_Data block_
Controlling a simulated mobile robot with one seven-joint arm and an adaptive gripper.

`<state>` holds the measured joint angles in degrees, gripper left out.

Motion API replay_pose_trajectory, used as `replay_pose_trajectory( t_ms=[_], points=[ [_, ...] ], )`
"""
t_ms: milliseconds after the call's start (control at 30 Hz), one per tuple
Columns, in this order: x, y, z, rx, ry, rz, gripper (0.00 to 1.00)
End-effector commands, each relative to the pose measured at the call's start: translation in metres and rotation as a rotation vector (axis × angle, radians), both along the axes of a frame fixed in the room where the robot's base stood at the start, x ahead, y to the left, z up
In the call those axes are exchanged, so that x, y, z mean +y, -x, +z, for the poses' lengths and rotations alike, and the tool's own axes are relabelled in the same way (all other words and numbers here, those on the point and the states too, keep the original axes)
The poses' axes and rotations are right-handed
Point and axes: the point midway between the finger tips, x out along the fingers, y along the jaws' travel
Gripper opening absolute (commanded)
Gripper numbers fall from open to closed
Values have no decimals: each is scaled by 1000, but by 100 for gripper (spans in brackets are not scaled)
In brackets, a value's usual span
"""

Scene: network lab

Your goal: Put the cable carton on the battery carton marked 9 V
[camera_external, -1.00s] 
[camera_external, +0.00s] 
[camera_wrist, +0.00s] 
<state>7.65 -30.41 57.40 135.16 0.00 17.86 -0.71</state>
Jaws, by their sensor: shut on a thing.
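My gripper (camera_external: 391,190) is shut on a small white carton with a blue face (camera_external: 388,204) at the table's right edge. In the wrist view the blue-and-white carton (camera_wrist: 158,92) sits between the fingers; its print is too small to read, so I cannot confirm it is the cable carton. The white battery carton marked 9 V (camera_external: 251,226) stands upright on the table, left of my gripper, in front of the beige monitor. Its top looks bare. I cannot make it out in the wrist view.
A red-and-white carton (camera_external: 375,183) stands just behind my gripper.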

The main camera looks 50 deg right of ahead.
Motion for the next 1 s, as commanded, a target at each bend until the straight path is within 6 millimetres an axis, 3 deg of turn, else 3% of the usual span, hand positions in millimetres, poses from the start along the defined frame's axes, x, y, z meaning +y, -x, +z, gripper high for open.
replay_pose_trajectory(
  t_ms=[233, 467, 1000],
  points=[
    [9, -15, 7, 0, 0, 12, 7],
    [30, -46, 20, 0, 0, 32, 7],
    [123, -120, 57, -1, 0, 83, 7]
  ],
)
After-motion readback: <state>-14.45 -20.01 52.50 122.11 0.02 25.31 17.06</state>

_Your objective_
Write the material out exactly, with nothing left out.

_Problem solution_
Controlling a simulated mobile robot with one seven-joint arm and an adaptive gripper.

`<state>` holds the measured joint angles in degrees, gripper left out.

Motion API replay_pose_trajectory, used as `replay_pose_trajectory( t_ms=[_], points=[ [_, ...] ], )`
"""
t_ms: milliseconds after the call's start (control at 30 Hz), one per tuple
Columns, in this order: x, y, z, rx, ry, rz, gripper (0.00 to 1.00)
End-effector commands, each relative to the pose measured at the call's start: translation in metres and rotation as a rotation vector (axis × angle, radians), both along the axes of a frame fixed in the room where the robot's base stood at the start, x ahead, y to the left, z up
In the call those axes are exchanged, so that x, y, z mean +y, -x, +z, for the poses' lengths and rotations alike, and the tool's own axes are relabelled in the same way (all other words and numbers here, those on the point and the states too, keep the original axes)
The poses' axes and rotations are right-handed
Point and axes: the point midway between the finger tips, x out along the fingers, y along the jaws' travel
Gripper opening absolute (commanded)
Gripper numbers fall from open to closed
Values have no decimals: each is scaled by 1000, but by 100 for gripper (spans in brackets are not scaled)
In brackets, a value's usual span
"""

Scene: network lab

Your goal: Put the cable carton on the battery carton marked 9 V
[camera_external, -1.00s] 
[camera_external, +0.00s] 
[camera_wrist, +0.00s] 
<state>7.65 -30.41 57.40 135.16 0.00 17.86 -0.71</state>
Jaws, by their sensor: shut on a thing.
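My gripper (camera_external: 391,190) is shut on a small white carton with a blue face (camera_external: 388,204) at the table's right edge. In the wrist view the blue-and-white carton (camera_wrist: 158,92) sits between the fingers; its print is too small to read, so I cannot confirm it is the cable carton. The white battery carton marked 9 V (camera_external: 251,226) stands upright on the table, left of my gripper, in front of the beige monitor. Its top looks bare. I cannot make it out in the wrist view.
A red-and-white carton (camera_external: 375,183) stands just behind my gripper.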

The main camera looks 50 deg right of ahead.
Motion for the next 1 s, as commanded, a target at each bend until the straight path is within 6 millimetres an axis, 3 deg of turn, else 3% of the usual span, hand positions in millimetres, poses from the start along the defined frame's axes, x, y, z meaning +y, -x, +z, gripper high for open.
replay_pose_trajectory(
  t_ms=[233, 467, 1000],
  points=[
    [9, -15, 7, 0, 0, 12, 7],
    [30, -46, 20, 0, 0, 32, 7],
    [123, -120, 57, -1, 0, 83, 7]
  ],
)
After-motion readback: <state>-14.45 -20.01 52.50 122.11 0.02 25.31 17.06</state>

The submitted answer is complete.